El mal no está en los papeles, sino en que sean para todos

Es indudable que la inmigración levanta más pasiones que razones y prueba de ello son las cosas que se oyen, y que se escriben, a propósito de la regulación de los inmigrantes que prepara el Gobierno de Rodríguez Zapatero. A pocos les puede extrañar que la política que en este campo realicen los socialistas esté cargada de demagogia y de resentimiento, pero sorprende que también entre los que se dicen partidarios de la libertad se esté produciendo una creciente incomprensión de un fenómeno que, aunque tremendamente complejo y con indudables riesgos, debería aportar muchos más beneficios que contrariedades.

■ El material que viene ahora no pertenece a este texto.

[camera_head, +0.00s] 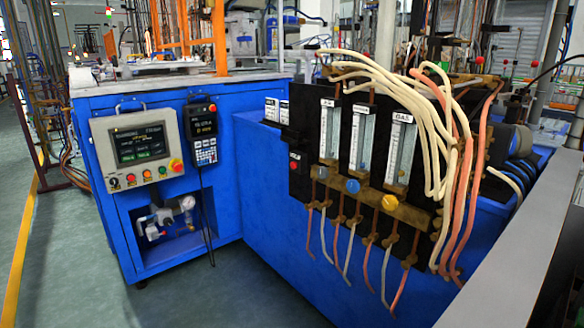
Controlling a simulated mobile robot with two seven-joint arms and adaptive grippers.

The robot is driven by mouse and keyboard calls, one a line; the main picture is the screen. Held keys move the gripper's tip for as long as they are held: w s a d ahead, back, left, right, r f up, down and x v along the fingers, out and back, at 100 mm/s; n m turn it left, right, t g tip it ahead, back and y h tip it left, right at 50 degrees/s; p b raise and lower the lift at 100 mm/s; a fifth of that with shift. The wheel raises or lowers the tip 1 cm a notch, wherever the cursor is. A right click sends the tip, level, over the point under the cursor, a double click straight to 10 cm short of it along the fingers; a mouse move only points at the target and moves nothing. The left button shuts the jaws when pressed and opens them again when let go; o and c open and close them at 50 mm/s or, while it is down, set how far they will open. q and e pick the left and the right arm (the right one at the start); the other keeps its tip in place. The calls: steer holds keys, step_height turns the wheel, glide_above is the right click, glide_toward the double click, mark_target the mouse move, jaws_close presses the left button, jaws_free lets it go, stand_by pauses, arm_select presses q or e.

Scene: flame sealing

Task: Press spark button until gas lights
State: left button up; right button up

La clave está precisamente en diferenciar y aislar dentro de la sociedad receptora las parcelas de la realidad que generan efectos virtuosos y las que originan los perniciosos, sin dejar de reconocer, por otro lado, que la inmigración plantea un grave problema de seguridad en los países occidentales porque los desplazamientos son aprovechados por el bando no civilizado de la mal llamada guerra de civilizaciones.
 
Para acercarse al problema de la inmigración no es suficiente pero si es necesario reconocer como principio que la libertad de movimiento y de residencia de los seres humanos es un derecho natural y que en una sociedad libre y abierta, en ese modelo ideal que Adam Smith llamó "sistema de la libertad natural", los flujos migratorios, igual que los financieros y comerciales, solamente pueden estar limitados por la libre voluntad de los agentes que en ellos intervienen a través de contratos de propiedad sobre bienes y servicios de titularidad privada. En este patrón puro los inmigrantes y nativos intercambian trabajos, salarios, viviendas, rentas y todo aquello que libremente decidan, y esta red contractual tendrá sólo efectos benefactores para ambas partes porque, en última instancia, ayuda a asignar más eficientemente los recursos y aumenta la población, el empleo, la división del trabajo y, en suma, la civilización.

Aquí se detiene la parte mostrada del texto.